[Records]
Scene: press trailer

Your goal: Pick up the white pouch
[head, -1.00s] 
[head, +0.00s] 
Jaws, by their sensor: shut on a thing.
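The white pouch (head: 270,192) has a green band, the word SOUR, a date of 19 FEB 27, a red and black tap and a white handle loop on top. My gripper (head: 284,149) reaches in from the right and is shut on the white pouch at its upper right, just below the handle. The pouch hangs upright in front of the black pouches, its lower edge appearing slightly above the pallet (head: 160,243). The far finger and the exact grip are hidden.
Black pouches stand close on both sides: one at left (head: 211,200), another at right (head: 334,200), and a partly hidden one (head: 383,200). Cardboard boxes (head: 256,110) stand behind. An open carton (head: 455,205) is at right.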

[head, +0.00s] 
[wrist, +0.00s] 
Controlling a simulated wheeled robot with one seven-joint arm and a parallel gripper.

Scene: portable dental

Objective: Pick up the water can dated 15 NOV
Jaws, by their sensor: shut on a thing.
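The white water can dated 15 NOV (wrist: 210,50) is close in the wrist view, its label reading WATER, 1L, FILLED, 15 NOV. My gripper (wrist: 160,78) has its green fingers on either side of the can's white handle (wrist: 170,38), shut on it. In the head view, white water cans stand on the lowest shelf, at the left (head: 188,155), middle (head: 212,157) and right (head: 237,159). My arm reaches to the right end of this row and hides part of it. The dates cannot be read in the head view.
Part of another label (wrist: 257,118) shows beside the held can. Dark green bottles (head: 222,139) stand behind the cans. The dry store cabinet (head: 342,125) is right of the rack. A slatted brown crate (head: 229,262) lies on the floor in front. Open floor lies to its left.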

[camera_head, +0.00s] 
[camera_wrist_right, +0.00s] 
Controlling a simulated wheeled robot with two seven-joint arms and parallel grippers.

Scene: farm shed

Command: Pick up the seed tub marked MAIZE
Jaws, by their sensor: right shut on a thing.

> [STATED PROBLEM] All of the material must be reproduced exactly.

> [ANSWER IN FULL]
Scene: press trailer

Your goal: Pick up the white pouch
[head, -1.00s] 
[head, +0.00s] 
Jaws, by their sensor: shut on a thing.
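The white pouch (head: 270,192) has a green band, the word SOUR, a date of 19 FEB 27, a red and black tap and a white handle loop on top. My gripper (head: 284,149) reaches in from the right and is shut on the white pouch at its upper right, just below the handle. The pouch hangs upright in front of the black pouches, its lower edge appearing slightly above the pallet (head: 160,243). The far finger and the exact grip are hidden.
Black pouches stand close on both sides: one at left (head: 211,200), another at right (head: 334,200), and a partly hidden one (head: 383,200). Cardboard boxes (head: 256,110) stand behind. An open carton (head: 455,205) is at right.

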[head, +0.00s] 
[wrist, +0.00s] 
Controlling a simulated wheeled robot with one seven-joint arm and a parallel gripper.

Scene: portable dental

Objective: Pick up the water can dated 15 NOV
Jaws, by their sensor: shut on a thing.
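The white water can dated 15 NOV (wrist: 210,50) is close in the wrist view, its label reading WATER, 1L, FILLED, 15 NOV. My gripper (wrist: 160,78) has its green fingers on either side of the can's white handle (wrist: 170,38), shut on it. In the head view, white water cans stand on the lowest shelf, at the left (head: 188,155), middle (head: 212,157) and right (head: 237,159). My arm reaches to the right end of this row and hides part of it. The dates cannot be read in the head view.
Part of another label (wrist: 257,118) shows beside the held can. Dark green bottles (head: 222,139) stand behind the cans. The dry store cabinet (head: 342,125) is right of the rack. A slatted brown crate (head: 229,262) lies on the floor in front. Open floor lies to its left.

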[camera_head, +0.00s] 
[camera_wrist_right, +0.00s] 
Controlling a simulated wheeled robot with two seven-joint arms and parallel grippers.

Scene: farm shed

Command: Pick up the seed tub marked MAIZE
Jaws, by their sensor: right shut on a thing.

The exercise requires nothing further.